▶ _Short exercise_
Everything in the listing should be restated word for word.

══ Supplied material ══

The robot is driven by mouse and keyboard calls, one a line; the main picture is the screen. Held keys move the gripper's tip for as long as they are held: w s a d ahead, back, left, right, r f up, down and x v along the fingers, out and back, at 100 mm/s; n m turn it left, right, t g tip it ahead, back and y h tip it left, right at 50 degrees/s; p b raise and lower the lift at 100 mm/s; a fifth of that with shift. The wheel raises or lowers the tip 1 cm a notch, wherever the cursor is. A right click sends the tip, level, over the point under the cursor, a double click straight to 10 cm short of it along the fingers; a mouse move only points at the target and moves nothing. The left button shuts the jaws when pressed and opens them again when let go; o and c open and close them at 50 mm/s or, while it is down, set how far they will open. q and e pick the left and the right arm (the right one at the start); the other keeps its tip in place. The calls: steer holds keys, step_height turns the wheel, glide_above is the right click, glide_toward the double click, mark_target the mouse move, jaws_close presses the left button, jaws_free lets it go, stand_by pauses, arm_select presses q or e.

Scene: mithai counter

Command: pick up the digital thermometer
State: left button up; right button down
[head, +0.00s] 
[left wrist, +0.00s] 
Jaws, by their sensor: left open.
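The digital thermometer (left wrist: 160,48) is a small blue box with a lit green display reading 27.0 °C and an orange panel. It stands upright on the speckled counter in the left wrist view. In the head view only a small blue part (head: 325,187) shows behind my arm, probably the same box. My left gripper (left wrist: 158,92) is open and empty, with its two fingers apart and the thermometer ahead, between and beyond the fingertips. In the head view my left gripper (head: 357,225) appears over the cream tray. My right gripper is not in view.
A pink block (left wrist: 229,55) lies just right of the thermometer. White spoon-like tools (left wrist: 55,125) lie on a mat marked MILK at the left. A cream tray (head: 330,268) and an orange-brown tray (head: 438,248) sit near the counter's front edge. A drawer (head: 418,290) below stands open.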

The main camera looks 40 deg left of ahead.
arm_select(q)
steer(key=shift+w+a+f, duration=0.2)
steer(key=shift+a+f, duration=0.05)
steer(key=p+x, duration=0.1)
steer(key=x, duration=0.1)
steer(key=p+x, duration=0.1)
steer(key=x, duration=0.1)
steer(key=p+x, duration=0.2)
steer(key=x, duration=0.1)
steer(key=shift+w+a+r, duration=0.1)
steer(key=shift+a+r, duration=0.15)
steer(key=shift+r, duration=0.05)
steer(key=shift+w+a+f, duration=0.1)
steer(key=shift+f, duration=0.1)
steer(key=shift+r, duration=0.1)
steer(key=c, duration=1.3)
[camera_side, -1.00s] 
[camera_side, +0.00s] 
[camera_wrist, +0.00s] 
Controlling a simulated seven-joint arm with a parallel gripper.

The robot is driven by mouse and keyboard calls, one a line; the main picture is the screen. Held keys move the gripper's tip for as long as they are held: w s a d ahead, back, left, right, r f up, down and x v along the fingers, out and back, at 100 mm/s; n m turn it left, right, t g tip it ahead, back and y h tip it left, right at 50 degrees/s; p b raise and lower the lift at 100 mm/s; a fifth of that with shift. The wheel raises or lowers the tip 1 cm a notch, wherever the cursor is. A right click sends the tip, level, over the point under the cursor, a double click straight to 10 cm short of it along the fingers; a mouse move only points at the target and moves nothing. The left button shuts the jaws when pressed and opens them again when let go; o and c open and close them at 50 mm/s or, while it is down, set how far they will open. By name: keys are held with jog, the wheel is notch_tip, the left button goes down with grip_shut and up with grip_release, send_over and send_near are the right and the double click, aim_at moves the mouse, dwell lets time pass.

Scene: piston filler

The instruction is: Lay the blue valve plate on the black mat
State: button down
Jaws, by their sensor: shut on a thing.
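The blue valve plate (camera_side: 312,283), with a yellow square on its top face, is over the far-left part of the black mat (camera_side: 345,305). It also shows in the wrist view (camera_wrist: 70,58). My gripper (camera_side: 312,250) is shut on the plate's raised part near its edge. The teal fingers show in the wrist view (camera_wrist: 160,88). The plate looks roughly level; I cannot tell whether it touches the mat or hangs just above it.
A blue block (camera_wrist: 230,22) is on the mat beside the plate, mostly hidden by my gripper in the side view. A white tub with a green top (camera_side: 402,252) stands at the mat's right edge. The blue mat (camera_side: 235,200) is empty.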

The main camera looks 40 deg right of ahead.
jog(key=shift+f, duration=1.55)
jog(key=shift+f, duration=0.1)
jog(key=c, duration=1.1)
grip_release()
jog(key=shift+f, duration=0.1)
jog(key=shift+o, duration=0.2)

═══

▶ _Answer to the problem_
The robot is driven by mouse and keyboard calls, one a line; the main picture is the screen. Held keys move the gripper's tip for as long as they are held: w s a d ahead, back, left, right, r f up, down and x v along the fingers, out and back, at 100 mm/s; n m turn it left, right, t g tip it ahead, back and y h tip it left, right at 50 degrees/s; p b raise and lower the lift at 100 mm/s; a fifth of that with shift. The wheel raises or lowers the tip 1 cm a notch, wherever the cursor is. A right click sends the tip, level, over the point under the cursor, a double click straight to 10 cm short of it along the fingers; a mouse move only points at the target and moves nothing. The left button shuts the jaws when pressed and opens them again when let go; o and c open and close them at 50 mm/s or, while it is down, set how far they will open. q and e pick the left and the right arm (the right one at the start); the other keeps its tip in place. The calls: steer holds keys, step_height turns the wheel, glide_above is the right click, glide_toward the double click, mark_target the mouse move, jaws_close presses the left button, jaws_free lets it go, stand_by pauses, arm_select presses q or e.

Scene: mithai counter

Command: pick up the digital thermometer
State: left button up; right button down
[head, +0.00s] 
[left wrist, +0.00s] 
Jaws, by their sensor: left open.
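The digital thermometer (left wrist: 160,48) is a small blue box with a lit green display reading 27.0 °C and an orange panel. It stands upright on the speckled counter in the left wrist view. In the head view only a small blue part (head: 325,187) shows behind my arm, probably the same box. My left gripper (left wrist: 158,92) is open and empty, with its two fingers apart and the thermometer ahead, between and beyond the fingertips. In the head view my left gripper (head: 357,225) appears over the cream tray. My right gripper is not in view.
A pink block (left wrist: 229,55) lies just right of the thermometer. White spoon-like tools (left wrist: 55,125) lie on a mat marked MILK at the left. A cream tray (head: 330,268) and an orange-brown tray (head: 438,248) sit near the counter's front edge. A drawer (head: 418,290) below stands open.

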The main camera looks 40 deg left of ahead.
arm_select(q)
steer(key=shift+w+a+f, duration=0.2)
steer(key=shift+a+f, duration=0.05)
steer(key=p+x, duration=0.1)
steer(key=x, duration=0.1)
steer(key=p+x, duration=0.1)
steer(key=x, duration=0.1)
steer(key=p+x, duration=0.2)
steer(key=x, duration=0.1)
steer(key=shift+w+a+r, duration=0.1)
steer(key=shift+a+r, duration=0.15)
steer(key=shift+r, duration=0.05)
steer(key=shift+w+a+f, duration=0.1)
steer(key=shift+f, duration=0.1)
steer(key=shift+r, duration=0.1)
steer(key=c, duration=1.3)
[camera_side, -1.00s] 
[camera_side, +0.00s] 
[camera_wrist, +0.00s] 
Controlling a simulated seven-joint arm with a parallel gripper.

The robot is driven by mouse and keyboard calls, one a line; the main picture is the screen. Held keys move the gripper's tip for as long as they are held: w s a d ahead, back, left, right, r f up, down and x v along the fingers, out and back, at 100 mm/s; n m turn it left, right, t g tip it ahead, back and y h tip it left, right at 50 degrees/s; p b raise and lower the lift at 100 mm/s; a fifth of that with shift. The wheel raises or lowers the tip 1 cm a notch, wherever the cursor is. A right click sends the tip, level, over the point under the cursor, a double click straight to 10 cm short of it along the fingers; a mouse move only points at the target and moves nothing. The left button shuts the jaws when pressed and opens them again when let go; o and c open and close them at 50 mm/s or, while it is down, set how far they will open. By name: keys are held with jog, the wheel is notch_tip, the left button goes down with grip_shut and up with grip_release, send_over and send_near are the right and the double click, aim_at moves the mouse, dwell lets time pass.

Scene: piston filler

The instruction is: Lay the blue valve plate on the black mat
State: button down
Jaws, by their sensor: shut on a thing.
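The blue valve plate (camera_side: 312,283), with a yellow square on its top face, is over the far-left part of the black mat (camera_side: 345,305). It also shows in the wrist view (camera_wrist: 70,58). My gripper (camera_side: 312,250) is shut on the plate's raised part near its edge. The teal fingers show in the wrist view (camera_wrist: 160,88). The plate looks roughly level; I cannot tell whether it touches the mat or hangs just above it.
A blue block (camera_wrist: 230,22) is on the mat beside the plate, mostly hidden by my gripper in the side view. A white tub with a green top (camera_side: 402,252) stands at the mat's right edge. The blue mat (camera_side: 235,200) is empty.

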The main camera looks 40 deg right of ahead.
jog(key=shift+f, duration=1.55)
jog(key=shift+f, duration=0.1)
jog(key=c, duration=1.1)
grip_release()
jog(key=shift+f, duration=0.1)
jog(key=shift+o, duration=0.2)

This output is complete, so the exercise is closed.